- Records provided:
>>>

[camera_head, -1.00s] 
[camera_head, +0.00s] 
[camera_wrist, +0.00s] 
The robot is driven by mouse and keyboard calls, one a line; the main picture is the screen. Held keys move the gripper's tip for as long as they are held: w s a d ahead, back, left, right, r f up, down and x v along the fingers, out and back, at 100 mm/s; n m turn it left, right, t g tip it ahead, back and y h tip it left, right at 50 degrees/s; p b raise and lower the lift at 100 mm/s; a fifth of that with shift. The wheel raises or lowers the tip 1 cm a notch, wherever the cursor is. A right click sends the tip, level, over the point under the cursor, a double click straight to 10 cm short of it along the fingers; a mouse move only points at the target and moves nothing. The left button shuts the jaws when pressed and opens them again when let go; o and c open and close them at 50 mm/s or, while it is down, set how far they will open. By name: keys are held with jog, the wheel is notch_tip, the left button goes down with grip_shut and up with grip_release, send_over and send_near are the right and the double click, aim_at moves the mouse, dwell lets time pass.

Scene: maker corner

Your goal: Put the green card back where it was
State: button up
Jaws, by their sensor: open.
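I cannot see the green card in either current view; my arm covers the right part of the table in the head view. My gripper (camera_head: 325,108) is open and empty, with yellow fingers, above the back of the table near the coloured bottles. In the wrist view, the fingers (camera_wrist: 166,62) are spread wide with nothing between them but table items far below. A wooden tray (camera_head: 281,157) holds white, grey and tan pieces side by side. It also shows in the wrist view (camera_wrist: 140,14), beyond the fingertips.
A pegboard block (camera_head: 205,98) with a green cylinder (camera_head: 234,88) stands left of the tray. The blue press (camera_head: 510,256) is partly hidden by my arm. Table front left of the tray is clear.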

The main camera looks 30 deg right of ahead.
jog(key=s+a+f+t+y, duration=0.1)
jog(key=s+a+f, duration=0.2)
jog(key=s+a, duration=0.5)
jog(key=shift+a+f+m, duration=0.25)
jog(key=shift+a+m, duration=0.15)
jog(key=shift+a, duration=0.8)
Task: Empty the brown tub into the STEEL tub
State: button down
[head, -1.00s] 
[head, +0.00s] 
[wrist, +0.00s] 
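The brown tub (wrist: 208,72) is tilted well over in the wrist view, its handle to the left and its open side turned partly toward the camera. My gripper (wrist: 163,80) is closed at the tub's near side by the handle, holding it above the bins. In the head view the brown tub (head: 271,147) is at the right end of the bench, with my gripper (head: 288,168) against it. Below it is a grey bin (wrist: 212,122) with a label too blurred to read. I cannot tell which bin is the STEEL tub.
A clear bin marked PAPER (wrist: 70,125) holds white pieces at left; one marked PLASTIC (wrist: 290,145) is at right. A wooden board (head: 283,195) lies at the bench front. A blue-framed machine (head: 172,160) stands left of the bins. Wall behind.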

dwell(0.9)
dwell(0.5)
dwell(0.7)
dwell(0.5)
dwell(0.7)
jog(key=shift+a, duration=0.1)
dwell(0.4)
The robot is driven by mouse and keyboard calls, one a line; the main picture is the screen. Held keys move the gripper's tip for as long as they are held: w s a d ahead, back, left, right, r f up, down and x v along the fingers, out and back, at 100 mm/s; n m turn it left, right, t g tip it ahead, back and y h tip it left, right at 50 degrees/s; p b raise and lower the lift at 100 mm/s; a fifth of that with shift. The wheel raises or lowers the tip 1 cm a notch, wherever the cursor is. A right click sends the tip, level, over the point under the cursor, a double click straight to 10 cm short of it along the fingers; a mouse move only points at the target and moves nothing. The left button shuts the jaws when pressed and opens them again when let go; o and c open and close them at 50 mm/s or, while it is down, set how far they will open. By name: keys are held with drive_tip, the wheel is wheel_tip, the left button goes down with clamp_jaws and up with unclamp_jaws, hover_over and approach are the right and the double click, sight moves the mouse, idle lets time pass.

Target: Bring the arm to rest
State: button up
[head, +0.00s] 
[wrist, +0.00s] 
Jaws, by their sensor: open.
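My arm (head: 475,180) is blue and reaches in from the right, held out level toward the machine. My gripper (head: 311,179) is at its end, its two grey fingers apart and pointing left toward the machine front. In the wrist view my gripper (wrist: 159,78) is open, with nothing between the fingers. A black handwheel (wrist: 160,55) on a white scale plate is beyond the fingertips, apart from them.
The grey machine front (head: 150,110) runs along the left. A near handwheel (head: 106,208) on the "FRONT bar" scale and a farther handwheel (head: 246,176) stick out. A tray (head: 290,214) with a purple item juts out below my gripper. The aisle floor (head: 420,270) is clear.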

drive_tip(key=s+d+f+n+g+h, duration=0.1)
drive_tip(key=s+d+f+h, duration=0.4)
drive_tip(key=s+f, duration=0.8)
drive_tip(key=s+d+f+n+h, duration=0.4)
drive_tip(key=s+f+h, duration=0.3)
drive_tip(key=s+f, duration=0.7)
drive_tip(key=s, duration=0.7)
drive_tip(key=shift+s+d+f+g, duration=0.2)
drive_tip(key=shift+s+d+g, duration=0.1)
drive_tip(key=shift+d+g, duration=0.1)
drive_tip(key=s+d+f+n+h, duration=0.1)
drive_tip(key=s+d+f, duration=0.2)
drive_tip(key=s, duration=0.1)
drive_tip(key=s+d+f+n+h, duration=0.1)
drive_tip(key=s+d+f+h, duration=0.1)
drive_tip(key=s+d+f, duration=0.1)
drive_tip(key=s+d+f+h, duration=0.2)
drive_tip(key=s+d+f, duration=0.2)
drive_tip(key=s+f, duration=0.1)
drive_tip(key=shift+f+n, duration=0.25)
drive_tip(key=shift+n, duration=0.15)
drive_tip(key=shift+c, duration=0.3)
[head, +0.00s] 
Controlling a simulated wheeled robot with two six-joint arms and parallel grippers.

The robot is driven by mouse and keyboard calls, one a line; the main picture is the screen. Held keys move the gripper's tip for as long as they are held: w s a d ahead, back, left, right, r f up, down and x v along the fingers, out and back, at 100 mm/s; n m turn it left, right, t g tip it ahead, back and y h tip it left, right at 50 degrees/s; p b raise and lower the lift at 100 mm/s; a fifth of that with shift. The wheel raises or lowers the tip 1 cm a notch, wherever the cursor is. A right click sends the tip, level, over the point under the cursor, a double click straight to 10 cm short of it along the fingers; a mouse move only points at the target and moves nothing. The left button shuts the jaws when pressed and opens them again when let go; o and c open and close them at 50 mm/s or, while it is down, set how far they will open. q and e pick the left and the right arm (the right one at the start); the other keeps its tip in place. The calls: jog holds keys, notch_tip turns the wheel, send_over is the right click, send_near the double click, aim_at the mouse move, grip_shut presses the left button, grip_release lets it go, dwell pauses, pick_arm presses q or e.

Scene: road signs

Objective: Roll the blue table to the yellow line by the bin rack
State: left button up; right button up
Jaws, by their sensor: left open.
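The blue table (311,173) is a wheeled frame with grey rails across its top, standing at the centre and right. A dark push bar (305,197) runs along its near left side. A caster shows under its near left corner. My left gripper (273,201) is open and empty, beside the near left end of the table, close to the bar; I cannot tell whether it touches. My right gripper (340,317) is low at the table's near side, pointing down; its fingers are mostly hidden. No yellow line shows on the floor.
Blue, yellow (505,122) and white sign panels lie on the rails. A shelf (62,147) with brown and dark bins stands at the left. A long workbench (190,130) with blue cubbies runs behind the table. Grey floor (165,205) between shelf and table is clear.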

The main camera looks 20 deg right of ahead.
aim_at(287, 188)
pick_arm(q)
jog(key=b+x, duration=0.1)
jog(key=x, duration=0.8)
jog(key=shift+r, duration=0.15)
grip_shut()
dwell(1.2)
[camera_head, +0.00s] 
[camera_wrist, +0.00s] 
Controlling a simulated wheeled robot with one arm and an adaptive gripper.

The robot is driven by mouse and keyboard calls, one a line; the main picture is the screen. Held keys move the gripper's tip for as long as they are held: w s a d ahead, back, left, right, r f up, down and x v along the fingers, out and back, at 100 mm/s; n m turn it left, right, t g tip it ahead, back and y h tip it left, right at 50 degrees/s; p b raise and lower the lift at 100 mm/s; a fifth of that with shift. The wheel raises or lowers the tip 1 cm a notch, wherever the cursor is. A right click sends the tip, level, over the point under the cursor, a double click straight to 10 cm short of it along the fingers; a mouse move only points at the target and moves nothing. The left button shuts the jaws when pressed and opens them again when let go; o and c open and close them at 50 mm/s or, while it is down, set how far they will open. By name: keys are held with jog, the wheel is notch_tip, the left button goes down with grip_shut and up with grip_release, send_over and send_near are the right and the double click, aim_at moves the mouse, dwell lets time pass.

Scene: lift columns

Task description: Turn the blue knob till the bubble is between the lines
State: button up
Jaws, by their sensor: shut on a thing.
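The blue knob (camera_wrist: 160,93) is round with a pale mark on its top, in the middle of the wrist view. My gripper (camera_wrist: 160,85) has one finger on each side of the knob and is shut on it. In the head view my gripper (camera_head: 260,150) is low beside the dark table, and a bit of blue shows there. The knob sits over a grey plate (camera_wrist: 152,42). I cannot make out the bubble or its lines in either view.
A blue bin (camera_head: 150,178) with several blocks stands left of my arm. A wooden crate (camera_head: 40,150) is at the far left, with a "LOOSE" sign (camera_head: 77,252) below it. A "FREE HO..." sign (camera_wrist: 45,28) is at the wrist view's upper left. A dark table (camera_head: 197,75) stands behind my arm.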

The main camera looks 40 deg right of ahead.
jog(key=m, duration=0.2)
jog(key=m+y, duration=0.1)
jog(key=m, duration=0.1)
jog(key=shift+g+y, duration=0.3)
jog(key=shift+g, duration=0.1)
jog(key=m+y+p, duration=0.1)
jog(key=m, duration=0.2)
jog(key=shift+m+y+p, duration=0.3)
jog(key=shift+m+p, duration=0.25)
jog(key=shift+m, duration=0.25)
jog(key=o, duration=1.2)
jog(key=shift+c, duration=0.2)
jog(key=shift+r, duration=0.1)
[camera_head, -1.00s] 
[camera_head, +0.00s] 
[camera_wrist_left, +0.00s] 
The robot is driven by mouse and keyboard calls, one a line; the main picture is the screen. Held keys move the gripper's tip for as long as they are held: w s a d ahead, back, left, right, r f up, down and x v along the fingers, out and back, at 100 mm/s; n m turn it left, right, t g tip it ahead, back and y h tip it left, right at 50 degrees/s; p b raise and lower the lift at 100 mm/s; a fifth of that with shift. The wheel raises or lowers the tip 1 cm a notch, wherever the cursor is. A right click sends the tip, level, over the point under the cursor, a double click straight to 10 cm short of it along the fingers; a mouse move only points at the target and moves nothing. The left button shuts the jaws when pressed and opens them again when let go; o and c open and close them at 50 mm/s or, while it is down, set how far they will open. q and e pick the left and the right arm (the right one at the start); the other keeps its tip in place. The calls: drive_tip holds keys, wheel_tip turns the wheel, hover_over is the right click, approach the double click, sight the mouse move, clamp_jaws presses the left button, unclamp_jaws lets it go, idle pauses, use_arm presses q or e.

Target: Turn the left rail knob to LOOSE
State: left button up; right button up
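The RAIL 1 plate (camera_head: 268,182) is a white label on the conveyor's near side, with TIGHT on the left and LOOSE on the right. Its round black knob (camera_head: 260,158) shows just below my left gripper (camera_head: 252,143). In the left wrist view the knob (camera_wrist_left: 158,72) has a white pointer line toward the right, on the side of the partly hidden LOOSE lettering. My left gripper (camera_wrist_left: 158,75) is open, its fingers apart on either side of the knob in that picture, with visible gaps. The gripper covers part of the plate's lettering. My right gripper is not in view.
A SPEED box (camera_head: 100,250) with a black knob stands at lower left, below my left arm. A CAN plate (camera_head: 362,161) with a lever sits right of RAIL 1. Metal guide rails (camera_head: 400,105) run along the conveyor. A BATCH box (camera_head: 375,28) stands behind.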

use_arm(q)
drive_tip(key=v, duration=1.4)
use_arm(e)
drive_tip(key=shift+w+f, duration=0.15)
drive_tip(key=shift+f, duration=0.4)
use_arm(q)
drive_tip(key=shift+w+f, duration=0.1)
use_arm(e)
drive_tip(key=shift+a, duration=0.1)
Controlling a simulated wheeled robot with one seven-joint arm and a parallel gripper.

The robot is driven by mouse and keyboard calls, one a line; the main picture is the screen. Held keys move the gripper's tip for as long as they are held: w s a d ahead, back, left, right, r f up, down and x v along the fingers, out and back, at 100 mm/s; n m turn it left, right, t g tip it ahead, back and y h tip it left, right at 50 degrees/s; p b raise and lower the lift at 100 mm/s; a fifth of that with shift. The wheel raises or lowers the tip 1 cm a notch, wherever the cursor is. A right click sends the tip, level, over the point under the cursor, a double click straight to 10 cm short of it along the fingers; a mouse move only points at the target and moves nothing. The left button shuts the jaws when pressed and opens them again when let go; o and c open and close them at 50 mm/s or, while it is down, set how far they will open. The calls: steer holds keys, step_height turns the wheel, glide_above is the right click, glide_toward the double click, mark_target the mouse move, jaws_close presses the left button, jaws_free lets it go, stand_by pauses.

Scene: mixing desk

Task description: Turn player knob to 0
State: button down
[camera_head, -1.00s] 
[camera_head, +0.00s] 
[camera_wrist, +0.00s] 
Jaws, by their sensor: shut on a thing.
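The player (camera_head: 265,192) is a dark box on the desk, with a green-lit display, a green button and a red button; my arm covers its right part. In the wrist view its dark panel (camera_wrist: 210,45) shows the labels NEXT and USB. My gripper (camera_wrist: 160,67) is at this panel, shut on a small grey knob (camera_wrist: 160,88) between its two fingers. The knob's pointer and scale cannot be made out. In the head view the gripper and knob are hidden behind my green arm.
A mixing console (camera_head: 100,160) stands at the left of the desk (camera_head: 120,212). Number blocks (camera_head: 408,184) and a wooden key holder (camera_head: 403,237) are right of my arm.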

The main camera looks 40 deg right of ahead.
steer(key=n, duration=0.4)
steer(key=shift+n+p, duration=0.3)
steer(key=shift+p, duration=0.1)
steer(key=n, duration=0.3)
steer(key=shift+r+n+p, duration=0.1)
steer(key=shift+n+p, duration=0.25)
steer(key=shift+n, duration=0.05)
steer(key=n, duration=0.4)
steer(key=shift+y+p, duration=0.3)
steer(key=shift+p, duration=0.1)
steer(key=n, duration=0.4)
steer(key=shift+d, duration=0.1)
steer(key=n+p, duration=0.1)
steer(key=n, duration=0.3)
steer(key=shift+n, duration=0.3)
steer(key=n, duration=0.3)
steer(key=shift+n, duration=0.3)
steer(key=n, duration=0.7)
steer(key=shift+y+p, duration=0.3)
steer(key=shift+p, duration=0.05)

<<<

Write out every line from the entries where "Controlling" appears.

- The answer:
Controlling a simulated wheeled robot with two six-joint arms and parallel grippers.
Controlling a simulated wheeled robot with one arm and an adaptive gripper.
Controlling a simulated wheeled robot with one seven-joint arm and a parallel gripper.

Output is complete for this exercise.